## ROWS:

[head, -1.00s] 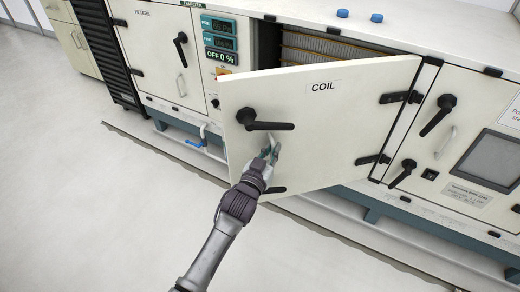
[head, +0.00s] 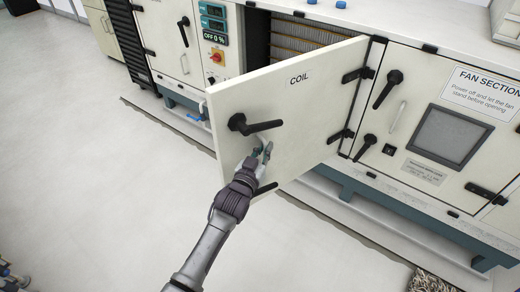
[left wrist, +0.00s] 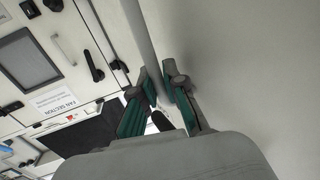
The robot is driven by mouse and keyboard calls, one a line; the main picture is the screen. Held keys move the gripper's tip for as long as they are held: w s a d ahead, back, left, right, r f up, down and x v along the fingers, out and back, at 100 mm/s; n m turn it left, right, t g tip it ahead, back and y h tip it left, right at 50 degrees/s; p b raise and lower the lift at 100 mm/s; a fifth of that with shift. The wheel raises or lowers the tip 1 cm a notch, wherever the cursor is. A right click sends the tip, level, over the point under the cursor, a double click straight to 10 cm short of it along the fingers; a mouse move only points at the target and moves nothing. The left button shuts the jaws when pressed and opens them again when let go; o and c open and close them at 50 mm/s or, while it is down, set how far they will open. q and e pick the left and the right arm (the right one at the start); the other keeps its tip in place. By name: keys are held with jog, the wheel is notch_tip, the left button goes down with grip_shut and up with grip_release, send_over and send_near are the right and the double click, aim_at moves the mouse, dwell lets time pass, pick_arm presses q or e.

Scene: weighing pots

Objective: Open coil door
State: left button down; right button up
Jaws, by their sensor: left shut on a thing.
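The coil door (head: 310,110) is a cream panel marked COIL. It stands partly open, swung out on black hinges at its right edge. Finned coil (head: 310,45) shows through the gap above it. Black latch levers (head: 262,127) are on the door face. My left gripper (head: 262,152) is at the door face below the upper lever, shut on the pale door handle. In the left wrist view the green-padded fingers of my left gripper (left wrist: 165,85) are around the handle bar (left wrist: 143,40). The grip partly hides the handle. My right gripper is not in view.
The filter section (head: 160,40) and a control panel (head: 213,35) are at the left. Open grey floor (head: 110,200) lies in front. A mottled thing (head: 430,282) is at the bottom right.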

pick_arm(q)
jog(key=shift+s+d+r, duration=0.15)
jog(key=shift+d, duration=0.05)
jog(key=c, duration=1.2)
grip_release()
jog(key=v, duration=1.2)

---

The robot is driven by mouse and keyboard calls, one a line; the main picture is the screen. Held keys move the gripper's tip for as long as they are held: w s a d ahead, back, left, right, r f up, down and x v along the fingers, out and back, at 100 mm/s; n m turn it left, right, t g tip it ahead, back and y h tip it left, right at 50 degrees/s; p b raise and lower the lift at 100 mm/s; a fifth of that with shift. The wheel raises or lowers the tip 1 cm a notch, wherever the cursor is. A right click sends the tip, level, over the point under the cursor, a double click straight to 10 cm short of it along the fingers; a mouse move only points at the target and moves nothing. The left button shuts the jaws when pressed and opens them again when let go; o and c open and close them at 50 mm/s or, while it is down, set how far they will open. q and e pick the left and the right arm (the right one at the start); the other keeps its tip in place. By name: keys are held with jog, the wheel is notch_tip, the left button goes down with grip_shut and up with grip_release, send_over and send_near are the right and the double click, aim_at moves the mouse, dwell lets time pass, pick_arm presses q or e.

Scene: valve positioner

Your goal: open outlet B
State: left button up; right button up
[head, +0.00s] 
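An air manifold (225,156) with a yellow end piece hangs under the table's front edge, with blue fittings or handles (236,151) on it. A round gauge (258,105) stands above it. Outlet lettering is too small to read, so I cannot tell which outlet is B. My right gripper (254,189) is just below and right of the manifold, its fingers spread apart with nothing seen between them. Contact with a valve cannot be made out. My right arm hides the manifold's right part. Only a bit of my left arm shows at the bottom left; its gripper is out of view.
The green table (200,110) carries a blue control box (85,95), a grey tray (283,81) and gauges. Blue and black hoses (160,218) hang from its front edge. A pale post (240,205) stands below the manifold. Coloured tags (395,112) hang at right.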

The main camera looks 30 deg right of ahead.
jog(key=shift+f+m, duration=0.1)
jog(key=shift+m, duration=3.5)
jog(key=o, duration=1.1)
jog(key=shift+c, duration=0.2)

---

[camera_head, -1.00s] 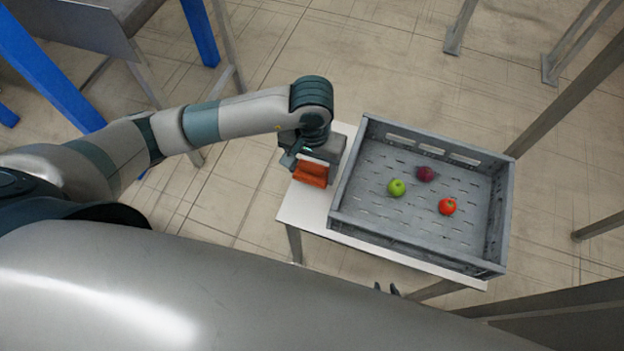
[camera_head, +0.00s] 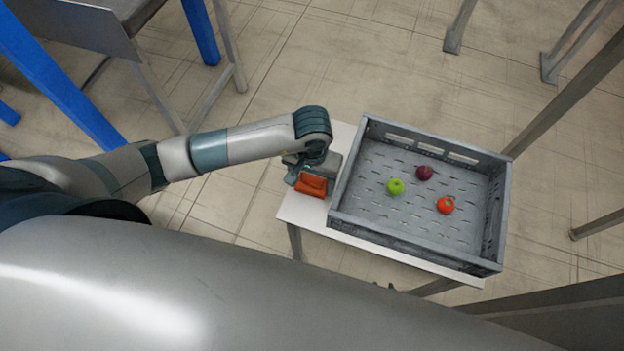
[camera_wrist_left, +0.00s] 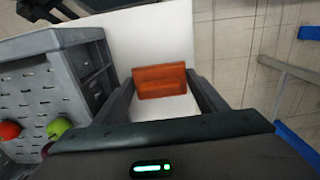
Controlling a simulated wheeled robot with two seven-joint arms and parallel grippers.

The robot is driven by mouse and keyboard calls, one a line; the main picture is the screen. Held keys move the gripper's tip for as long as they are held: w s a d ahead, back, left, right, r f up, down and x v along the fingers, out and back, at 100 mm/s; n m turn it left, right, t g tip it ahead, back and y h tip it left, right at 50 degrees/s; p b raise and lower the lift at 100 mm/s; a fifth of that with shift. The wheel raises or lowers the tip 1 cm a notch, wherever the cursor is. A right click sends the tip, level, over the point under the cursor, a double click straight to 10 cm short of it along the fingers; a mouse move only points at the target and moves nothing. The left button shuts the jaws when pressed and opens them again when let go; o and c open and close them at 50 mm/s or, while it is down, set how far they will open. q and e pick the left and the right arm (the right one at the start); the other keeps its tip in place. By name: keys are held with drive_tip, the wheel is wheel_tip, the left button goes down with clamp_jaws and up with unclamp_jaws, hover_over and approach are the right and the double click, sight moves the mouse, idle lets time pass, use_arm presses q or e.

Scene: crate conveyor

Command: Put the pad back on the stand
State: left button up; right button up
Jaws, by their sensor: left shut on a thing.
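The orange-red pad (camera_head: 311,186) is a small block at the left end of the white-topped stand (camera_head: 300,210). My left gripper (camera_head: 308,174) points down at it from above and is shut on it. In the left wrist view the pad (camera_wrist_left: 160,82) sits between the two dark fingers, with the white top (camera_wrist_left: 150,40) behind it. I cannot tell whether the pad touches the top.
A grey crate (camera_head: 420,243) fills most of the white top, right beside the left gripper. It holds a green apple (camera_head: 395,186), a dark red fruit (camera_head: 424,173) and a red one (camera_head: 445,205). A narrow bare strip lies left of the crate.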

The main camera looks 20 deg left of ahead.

## TASK TO COMPLETE:
Transcribe, word for word, every line from the line with "Scene: weighing pots" to the line with "State: left button down; right button up", inclusive, and output nothing else.

## COMPLETED TASK:
Scene: weighing pots

Objective: Open coil door
State: left button down; right button up

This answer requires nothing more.